Don’t stretch yourself if you think you’ll struggle to keep up repayments. Also, think about the running costs of owning a home such as household bills, council tax, insurance and maintenance. Lenders will want to see proof of your income and certain expenditure, and if you have any debts.


They might ask for information about household bills, child maintenance and personal expenses. Lenders want proof that you will be able to keep up repayments if interest rates rise. They might refuse to offer you a mortgage if they don’t think you’ll be able to afford it.

How does getting a mortgage work if you’re a first-time buyer?
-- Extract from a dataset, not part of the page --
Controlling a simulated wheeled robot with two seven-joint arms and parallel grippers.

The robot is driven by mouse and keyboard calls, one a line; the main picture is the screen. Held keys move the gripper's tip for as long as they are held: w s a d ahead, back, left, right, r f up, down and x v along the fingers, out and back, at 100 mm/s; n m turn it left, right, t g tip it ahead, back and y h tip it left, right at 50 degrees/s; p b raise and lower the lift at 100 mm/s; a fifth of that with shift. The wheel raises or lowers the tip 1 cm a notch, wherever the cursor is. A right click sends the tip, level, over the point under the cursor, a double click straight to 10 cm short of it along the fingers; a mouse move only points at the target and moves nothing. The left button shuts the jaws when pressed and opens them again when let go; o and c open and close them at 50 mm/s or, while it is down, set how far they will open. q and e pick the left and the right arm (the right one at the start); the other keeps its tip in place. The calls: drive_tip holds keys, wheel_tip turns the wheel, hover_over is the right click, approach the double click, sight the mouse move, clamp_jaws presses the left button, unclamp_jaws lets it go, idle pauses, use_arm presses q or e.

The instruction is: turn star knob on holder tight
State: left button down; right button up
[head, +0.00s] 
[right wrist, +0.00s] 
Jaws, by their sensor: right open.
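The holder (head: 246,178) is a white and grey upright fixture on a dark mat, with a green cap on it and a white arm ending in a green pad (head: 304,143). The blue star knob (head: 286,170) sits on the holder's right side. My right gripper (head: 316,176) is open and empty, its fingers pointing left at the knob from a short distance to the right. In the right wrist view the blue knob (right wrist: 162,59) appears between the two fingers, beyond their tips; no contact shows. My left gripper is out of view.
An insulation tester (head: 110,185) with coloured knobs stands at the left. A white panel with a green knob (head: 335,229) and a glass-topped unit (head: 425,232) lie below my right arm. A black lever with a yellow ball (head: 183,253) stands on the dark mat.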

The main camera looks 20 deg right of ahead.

When getting a first-time mortgage, you should start by finding out how much you’re able to use as a deposit, and how much you can borrow. When you apply for a mortgage, it will typically involve a review of your salary, as well as any other income or outgoings.


It may also include an affordability and eligibility review, which looks at your spending habits, so that your lender can be sure you’re responsible with money and can handle borrowing such a large sum.


Once you’ve found out how much you’re able to borrow, you’ll have an idea of the type of first home you can afford.


Your deposit – size matters

When buying a property, you will need to pay a deposit. This is a chunk of money that goes towards the cost of the property you’re buying. The more deposit you have, the lower your interest rate could be.


When talking about mortgages, you might hear people mentioning “Loan to Value” or LTV.


This might sound complicated, but it’s simply the amount of your home you own outright, compared to the amount that is secured against a mortgage.


For example, with a £20,000 deposit on a £200,000 property, the deposit is 10% of the price of the property, and the LTV is the remaining 90%. The mortgage is secured against this 90% portion.


The lower the LTV, the lower your interest rate is likely to be. This is because the lender takes less risk with a smaller loan. The cheapest rates are typically available for people with a 40% deposit.

How does a mortgage work?

The money you borrow is called the capital and the lender then charges you interest on it till it is repaid. The type of mortgage you are able to apply for will depend on whether you want to repay interest only or interest and capital.

Repayment mortgage

With repayment mortgages you pay the interest and part of the capital off every month. At the end of the term, typically 25 years, you should manage to have paid it all off and own your home.

Interest-only mortgage

With interest-only mortgages, you pay only the interest on the loan and nothing off the capital (the amount you borrowed). These mortgages are becoming much harder to come by as lenders and regulators are worried about homeowners being left with a huge debt and no way of repaying it. You will have to have a separate plan for how you will repay the original loan at the end of the mortgage term.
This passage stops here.